In smart building use cases, battery-powered wireless IoT devices provide important benefits when it comes to ease and freedom of installation. Here are some important points to consider when choosing between battery-powered vs mains-powered IoT devices.
The Internet of Things, or IoT, is one of the defining characteristics of modern computing. The idea that everything should be connected to facilitate the seamless exchange of information is rapidly gaining traction in everything from smart homes and offices to entire factories.
The smart office is one of the biggest trends in the space. Companies seeking to build a future-proof workplace are now turning to networked sensors, actuators, and other devices to boost productivity, control costs, reduce energy consumption, and more.
There are many applications for IoT technology in the workspace. Environmental sensors, for example, can provide real-time insights into things like air quality, temperature, and humidity. Motion sensors can monitor the presence of employees and visitors, or even the occupancy of specific desks.
Other solutions can monitor things like fill rates of storage areas or rubbish bins. Connected actuators can control machines remotely. The list goes on.
Read: IoT data in smart buildings – how is it used?
Given this huge variety of potential use cases of IoT, one of the most common questions we get asked is whether a mains- or battery-powered device is the best option. In most cases, we would recommend battery-powered devices due to their mobility and ease of use, but there are a few exceptions where a mains-powered device may be preferable.
Here are some factors to consider when making your choices:
Battery consumption and power draw
The most obvious consideration is the amount of power that the device draws. If it consumes a lot of power, you may need to replace the battery regularly. More power-hungry devices may still run off batteries, but there comes a point when said batteries can get impractically large and heavy. This can end up being expensive and inconvenient, especially for devices that are generally kept in less accessible places.
Despite effectively being embedded computers, IoT devices typically draw so little power that they only need their batteries changing once every five or more years. This is because most IoT devices are just networked sensors designed to collect data and transmit it to the cloud for processing. That means the device itself only needs minimal processing power and memory.

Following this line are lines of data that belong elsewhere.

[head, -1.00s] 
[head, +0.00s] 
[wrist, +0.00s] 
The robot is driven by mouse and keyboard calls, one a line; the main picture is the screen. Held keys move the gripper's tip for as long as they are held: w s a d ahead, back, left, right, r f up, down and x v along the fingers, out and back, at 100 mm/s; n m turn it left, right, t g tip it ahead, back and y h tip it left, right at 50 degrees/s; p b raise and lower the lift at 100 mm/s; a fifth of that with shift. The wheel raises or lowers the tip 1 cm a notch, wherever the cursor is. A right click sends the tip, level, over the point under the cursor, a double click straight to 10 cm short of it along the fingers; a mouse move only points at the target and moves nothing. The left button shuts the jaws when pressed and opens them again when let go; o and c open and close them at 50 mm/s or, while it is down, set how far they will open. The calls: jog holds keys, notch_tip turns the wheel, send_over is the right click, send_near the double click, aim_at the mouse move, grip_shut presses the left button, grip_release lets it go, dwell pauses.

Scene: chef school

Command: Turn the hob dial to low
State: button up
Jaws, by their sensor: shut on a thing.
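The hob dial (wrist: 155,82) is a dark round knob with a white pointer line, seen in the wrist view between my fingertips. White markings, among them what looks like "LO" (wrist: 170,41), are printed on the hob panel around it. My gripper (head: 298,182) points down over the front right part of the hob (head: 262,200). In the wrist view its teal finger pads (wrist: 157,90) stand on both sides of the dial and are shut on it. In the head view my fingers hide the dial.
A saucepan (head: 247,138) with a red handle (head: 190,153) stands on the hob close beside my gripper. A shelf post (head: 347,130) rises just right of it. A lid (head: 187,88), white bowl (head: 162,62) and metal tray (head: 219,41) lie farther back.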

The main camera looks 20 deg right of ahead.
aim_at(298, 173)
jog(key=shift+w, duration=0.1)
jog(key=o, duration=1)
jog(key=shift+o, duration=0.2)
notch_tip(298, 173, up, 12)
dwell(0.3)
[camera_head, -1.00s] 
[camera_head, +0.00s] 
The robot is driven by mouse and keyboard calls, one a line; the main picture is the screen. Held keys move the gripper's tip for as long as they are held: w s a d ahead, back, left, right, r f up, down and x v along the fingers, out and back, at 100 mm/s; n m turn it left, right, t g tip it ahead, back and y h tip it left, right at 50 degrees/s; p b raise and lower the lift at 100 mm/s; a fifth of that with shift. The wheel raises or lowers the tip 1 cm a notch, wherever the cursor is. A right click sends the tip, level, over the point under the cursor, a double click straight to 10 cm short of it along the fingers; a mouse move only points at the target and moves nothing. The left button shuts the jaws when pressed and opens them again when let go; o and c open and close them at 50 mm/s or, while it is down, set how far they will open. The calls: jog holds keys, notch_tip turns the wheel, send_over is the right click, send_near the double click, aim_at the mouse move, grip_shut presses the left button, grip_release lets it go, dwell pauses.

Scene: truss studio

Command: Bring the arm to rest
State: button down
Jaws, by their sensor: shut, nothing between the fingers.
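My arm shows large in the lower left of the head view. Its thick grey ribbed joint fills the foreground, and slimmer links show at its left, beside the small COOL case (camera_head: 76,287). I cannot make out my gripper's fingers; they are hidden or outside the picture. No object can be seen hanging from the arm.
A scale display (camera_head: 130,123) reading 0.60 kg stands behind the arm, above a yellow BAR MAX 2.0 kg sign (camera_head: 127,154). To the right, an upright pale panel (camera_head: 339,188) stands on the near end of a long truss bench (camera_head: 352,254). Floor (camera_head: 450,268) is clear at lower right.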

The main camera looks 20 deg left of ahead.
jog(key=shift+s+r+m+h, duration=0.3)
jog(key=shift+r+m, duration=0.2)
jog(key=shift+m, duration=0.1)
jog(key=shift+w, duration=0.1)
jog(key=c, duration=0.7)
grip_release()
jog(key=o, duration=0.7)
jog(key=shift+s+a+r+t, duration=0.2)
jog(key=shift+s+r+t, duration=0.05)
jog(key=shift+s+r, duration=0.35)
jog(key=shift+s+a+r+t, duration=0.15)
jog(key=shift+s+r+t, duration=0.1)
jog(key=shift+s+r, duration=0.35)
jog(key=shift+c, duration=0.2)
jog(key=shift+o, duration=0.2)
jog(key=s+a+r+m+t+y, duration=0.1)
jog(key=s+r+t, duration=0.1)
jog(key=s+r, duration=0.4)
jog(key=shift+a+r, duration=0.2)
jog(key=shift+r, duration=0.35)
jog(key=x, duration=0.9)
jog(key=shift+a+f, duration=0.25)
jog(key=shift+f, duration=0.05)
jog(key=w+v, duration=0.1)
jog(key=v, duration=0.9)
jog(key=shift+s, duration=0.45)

That being said, there are some exceptions. For example, IoT devices equipped with cameras draw significantly more power, which is why connected CCTV systems are often connected directly to the mains. Edge IoT devices, where some of the data processing is done locally, also require more power and may require a mains connection in certain cases. Environment and movement monitoring sensors, on the other hand, typically draw very little power.
It is important to remember that, the harder an IoT device has to work, the more power it will draw. For example, if the device has very short reporting intervals and thus has to transmit a constant stream of data across the network, then it will run out of battery power much quicker – just like a smartphone does if it is constantly downloading or uploading data.
Scalability and ease of maintenance
Battery-powered wireless IoT devices offer by far the greatest degree of flexibility and ease of use. They can be installed practically anywhere, including in hard-to-reach places where there is no mains power available. For use outdoors or in harsh environments like factories, rugged IoT devices are also available. Devices intended for such use are almost invariably powered by batteries and connected wirelessly to the nearest gateway. They are also easier to install and require minimal maintenance.
In most smart building settings, battery-powered devices using cellular connectivity make the most sense. They can be installed quickly and easily, and in abundance in practically any location. In these cases, the only thing that typically needs to be connected to the mains is the gateway itself – the system to which all your IoT sensors and other devices connect. With a wired gateway that supports dozens or even hundreds of connected devices, there is no practical limit to your smart building implementation.